== Problem to solve ==
Figure out how many lines of the material below contain the word "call". Answer with the number only.

== Dataset extract ==
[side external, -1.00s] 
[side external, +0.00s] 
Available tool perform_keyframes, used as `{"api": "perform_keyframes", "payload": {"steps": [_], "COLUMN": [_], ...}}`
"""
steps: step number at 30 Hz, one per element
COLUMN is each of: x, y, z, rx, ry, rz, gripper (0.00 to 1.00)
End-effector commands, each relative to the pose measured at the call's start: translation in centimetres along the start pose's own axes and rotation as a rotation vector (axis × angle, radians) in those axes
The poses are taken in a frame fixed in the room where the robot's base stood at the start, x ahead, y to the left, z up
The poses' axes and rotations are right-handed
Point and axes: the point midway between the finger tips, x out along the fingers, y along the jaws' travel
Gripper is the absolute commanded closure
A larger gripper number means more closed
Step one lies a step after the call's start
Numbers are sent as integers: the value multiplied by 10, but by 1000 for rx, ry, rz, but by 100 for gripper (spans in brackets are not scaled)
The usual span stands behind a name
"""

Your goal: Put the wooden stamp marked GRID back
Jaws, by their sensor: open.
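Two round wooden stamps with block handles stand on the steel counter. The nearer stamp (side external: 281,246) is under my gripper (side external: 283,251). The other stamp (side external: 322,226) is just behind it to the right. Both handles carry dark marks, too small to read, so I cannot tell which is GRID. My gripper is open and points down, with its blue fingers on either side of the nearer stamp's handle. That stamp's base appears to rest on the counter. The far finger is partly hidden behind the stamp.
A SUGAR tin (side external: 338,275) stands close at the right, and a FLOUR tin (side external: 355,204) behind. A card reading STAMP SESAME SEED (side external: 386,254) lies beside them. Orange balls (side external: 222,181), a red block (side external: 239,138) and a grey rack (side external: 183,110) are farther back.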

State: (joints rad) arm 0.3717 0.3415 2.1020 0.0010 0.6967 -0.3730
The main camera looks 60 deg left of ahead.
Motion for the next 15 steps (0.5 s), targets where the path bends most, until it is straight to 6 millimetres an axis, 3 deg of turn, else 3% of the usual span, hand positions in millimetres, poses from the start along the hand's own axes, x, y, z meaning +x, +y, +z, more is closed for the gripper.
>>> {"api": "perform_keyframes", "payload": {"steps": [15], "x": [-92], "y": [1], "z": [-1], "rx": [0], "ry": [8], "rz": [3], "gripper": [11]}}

== Solution to the exercise ==
2